# Work to be completed
Select every line containing the word "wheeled" from the material, and copy those lines.

>>>>

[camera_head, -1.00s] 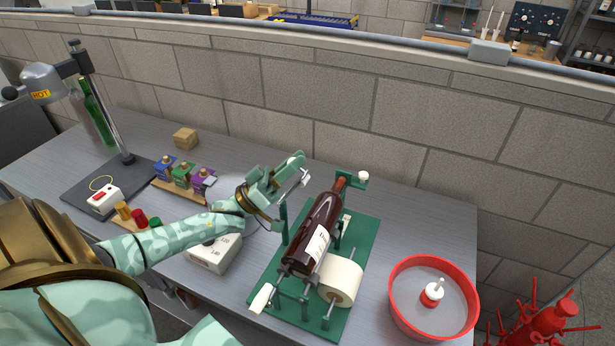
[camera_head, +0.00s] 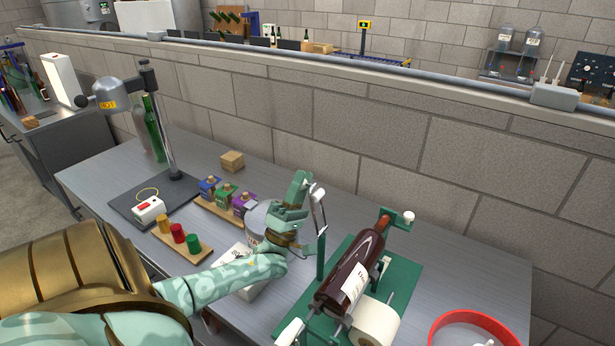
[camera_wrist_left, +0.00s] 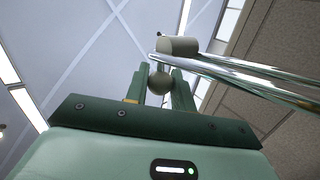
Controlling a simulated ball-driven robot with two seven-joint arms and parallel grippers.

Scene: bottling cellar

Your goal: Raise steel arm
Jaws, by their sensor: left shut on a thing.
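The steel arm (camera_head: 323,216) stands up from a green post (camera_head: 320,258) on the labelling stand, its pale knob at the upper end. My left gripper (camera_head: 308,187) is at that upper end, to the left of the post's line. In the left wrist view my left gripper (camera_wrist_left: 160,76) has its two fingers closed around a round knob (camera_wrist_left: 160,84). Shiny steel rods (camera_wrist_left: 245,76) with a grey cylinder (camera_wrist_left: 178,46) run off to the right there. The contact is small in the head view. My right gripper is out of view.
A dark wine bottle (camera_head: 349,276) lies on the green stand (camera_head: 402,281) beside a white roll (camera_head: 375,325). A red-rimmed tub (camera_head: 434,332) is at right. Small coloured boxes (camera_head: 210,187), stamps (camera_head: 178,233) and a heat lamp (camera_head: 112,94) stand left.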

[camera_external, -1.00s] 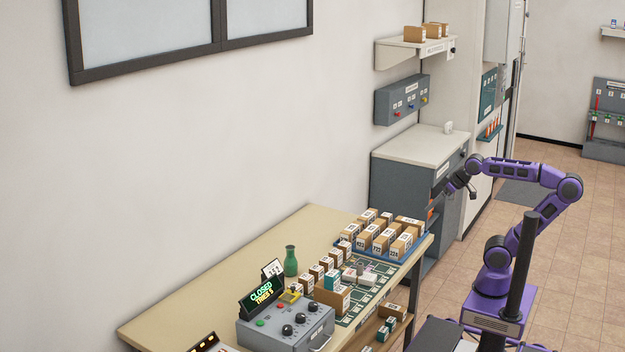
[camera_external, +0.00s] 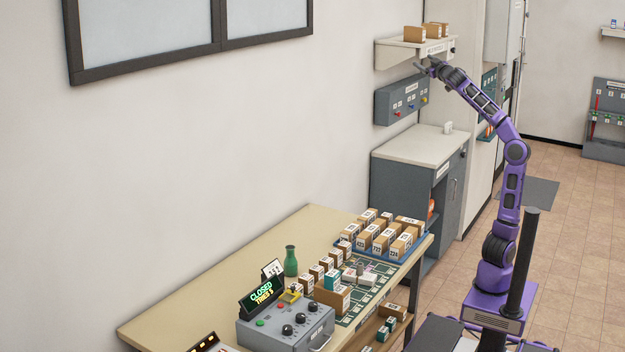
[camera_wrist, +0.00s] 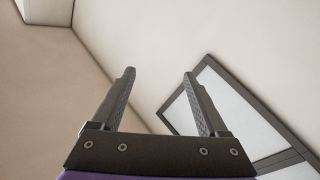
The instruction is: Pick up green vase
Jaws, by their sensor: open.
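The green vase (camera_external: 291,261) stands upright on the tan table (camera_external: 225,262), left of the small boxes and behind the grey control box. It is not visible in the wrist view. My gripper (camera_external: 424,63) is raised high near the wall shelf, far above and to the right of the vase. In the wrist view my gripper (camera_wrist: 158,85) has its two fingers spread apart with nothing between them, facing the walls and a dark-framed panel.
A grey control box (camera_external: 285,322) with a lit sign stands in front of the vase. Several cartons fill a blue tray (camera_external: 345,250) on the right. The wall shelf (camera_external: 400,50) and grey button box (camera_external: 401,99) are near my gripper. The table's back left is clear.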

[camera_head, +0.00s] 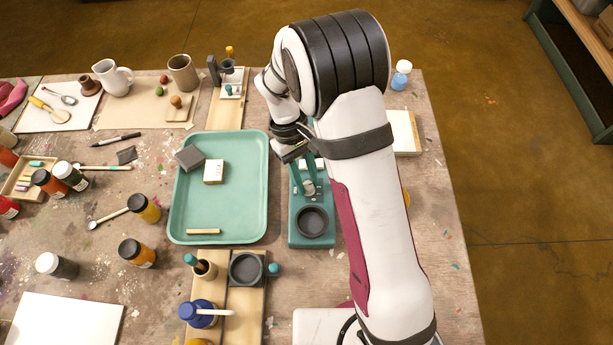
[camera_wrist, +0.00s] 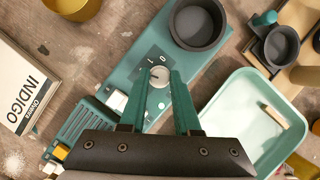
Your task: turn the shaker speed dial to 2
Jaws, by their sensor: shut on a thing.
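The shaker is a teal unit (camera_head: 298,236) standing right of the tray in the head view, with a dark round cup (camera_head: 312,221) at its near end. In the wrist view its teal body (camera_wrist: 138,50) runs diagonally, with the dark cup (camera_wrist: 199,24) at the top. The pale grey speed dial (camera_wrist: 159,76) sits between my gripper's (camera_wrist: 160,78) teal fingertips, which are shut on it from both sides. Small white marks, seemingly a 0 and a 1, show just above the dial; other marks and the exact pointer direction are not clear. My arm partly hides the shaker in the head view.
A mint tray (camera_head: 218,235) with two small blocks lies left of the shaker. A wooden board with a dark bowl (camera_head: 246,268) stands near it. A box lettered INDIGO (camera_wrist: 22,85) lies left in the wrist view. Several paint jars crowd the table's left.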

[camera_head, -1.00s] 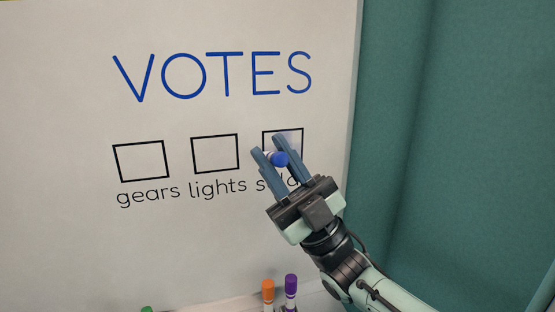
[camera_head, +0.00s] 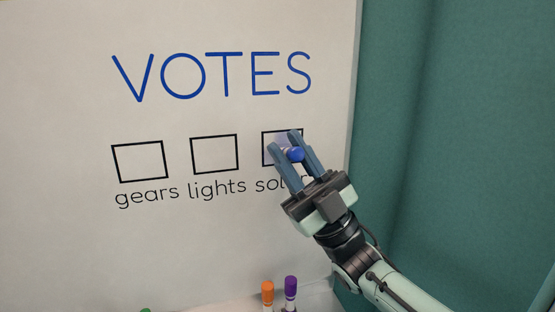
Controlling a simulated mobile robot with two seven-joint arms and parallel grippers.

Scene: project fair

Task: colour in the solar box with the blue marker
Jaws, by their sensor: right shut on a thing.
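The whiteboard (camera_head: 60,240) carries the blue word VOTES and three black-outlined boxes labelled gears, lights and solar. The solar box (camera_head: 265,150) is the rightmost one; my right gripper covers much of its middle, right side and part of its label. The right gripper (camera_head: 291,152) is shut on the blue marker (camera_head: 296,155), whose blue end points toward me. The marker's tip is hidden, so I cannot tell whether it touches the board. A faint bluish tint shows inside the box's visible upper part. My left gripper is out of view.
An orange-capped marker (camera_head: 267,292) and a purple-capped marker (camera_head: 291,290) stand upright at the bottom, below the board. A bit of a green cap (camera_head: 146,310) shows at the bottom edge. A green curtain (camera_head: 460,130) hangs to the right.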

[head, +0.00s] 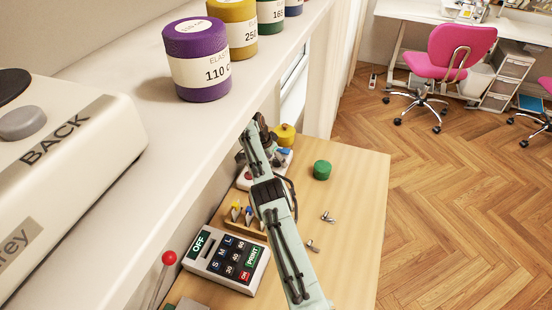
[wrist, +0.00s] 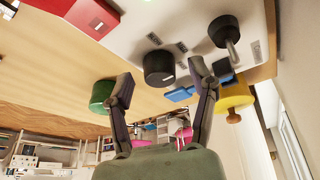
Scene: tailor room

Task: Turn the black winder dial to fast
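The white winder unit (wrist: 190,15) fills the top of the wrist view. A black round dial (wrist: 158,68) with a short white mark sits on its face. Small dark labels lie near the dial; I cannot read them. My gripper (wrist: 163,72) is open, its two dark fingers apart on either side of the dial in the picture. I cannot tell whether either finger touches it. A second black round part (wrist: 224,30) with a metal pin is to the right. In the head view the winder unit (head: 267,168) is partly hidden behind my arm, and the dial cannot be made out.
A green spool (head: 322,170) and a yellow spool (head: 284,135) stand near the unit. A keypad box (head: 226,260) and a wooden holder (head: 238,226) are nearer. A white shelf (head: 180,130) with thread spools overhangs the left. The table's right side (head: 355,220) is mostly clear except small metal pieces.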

<<<<
>>>>

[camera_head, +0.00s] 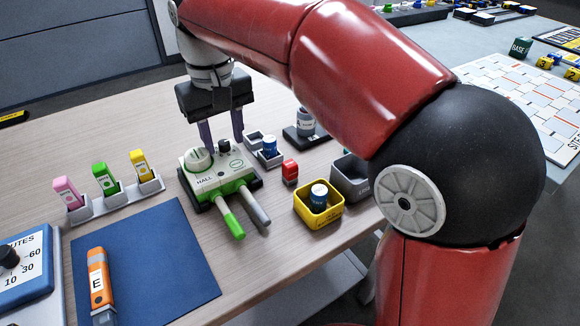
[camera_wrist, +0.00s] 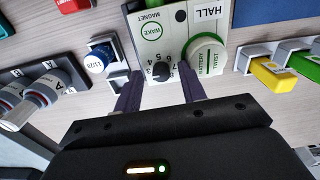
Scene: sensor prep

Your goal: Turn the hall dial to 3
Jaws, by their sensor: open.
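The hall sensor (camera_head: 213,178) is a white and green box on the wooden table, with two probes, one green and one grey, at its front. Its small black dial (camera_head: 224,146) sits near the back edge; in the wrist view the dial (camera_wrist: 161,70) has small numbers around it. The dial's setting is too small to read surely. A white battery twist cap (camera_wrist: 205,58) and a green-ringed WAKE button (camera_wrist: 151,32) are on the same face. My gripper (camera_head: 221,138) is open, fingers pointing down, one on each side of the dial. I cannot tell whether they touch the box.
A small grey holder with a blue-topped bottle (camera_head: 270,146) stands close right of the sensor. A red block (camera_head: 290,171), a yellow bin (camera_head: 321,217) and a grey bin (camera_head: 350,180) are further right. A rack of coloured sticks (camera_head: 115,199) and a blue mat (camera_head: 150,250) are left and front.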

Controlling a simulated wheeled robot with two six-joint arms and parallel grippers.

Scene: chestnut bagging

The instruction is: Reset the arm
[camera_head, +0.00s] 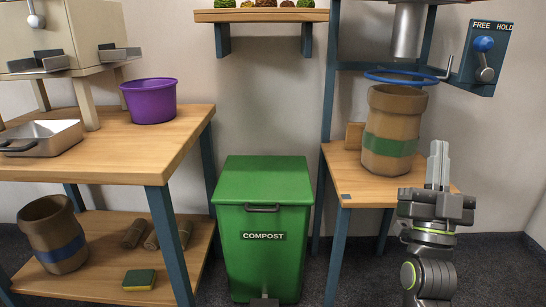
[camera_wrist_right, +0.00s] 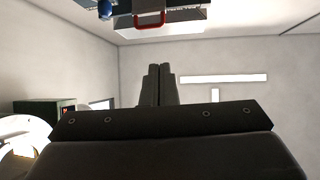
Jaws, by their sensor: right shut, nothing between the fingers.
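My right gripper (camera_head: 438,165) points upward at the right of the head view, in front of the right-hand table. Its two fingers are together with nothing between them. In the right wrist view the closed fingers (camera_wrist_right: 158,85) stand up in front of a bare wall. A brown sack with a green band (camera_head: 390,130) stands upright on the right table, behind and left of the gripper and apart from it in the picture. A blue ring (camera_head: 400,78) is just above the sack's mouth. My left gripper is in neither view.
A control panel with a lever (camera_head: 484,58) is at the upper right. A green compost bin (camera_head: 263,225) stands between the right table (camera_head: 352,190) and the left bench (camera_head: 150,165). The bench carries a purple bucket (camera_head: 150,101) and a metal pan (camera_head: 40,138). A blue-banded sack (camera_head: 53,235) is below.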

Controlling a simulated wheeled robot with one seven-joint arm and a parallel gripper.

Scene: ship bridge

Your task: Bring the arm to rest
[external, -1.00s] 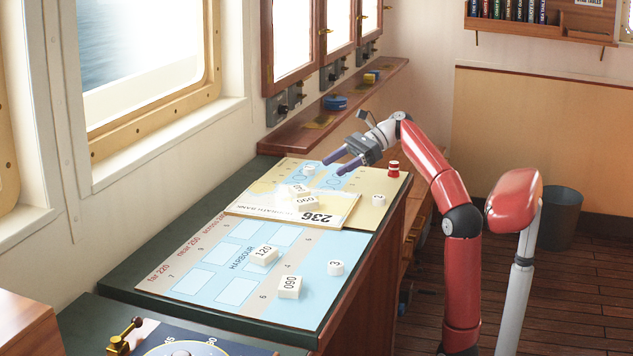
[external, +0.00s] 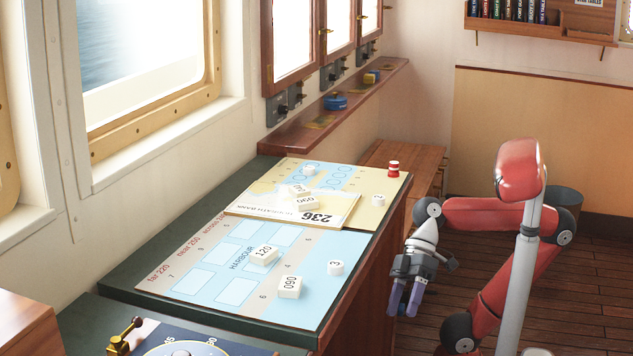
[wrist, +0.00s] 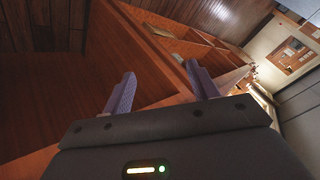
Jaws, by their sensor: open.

<<<<

# Solution
Controlling a simulated wheeled robot with two six-joint arms and parallel grippers.
Controlling a simulated wheeled robot with one seven-joint arm and a parallel gripper.

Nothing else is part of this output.